Роль Юстыны, романтической героини, которая в поэзии ищет выражения смысла жизни, играла М. А. Ведринская, а во время гастролей в очередь с ней Комиссаржевская. Комиссаржевскую хвалили. Пьесу — тоже. Даже Арбатов пытался «соответствовать» символистской пьесе. Но Комиссаржевская, вероятно, не раз перечитала статью О. Дымова: «Этот театр уважаешь, но хотелось бы не только уважать, но ошибаться, искать вместе с ним. Дерзания Драматического театра вообще робки и холодны, более рассудочны, нежели юны, более почтенны, нежели дерзки. Собственно даже не разбираешь его физиономии…»[65]

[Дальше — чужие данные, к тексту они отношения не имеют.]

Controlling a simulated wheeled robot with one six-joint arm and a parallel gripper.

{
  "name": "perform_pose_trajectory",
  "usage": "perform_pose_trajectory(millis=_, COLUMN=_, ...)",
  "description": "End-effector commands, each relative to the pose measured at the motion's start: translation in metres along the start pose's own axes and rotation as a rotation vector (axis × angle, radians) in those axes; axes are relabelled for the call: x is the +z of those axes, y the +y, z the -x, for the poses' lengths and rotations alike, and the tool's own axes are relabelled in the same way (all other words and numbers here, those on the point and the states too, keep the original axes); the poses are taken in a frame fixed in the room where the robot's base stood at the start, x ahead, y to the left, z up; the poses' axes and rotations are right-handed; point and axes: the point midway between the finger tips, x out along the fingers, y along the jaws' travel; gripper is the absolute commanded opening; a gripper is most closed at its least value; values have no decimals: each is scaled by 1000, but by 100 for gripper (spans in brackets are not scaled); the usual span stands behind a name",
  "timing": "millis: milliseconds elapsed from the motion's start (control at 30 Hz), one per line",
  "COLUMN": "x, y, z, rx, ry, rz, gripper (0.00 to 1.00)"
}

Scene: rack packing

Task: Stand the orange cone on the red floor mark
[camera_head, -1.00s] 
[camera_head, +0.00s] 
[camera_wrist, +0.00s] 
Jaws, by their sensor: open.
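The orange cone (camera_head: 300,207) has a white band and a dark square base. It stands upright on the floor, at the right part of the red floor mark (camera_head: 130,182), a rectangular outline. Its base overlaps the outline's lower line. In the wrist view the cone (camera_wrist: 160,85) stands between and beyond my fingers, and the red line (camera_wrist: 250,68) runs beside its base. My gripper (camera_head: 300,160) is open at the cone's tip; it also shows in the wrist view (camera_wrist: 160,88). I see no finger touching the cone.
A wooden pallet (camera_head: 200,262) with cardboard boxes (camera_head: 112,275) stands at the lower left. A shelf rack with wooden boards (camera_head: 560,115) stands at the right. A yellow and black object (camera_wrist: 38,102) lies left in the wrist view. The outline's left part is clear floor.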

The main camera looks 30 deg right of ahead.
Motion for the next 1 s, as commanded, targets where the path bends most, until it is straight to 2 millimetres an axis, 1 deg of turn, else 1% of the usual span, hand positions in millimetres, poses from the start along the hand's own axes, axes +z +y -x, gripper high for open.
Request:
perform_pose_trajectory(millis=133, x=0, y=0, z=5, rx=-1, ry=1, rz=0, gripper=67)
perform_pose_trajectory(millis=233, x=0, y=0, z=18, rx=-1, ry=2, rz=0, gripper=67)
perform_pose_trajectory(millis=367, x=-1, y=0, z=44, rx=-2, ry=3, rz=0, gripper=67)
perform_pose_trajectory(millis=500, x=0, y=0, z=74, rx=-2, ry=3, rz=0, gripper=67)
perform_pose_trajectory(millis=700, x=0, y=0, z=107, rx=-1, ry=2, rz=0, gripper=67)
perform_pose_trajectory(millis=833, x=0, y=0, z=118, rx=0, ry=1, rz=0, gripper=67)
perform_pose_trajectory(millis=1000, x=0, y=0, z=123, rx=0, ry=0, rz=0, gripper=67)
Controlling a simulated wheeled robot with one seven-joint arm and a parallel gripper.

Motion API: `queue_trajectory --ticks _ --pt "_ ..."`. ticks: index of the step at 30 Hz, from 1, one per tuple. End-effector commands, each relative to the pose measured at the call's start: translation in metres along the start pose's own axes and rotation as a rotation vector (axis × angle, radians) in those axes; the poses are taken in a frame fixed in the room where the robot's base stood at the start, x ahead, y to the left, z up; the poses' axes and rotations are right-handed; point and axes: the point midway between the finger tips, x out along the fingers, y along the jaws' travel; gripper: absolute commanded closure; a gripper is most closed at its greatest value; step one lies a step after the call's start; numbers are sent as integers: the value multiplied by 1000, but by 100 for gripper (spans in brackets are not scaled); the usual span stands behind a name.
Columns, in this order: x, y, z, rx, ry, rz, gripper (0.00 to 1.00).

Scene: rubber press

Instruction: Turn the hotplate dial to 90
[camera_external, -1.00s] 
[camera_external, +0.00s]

Только в условиях частной антрепризы могло возникнуть прогрессивное театральное искусство в начале века. Императорская сцена находилась под строжайшим наблюдением официального ока. Московский Художественный театр был лучшим воплощением идеи нового театра. В сезоне 1903/04 года М. Горький основал в Нижнем Новгороде театр Народного дома. В труппу приглашены актеры и режиссеры, ученики школы МХТ. Но намеченный репертуар был сильно урезан цензурой. Административные власти чинили театру препятствия, из-за которых он нес крупные убытки. В мае 1904 года под нажимом полиции театр был закрыт.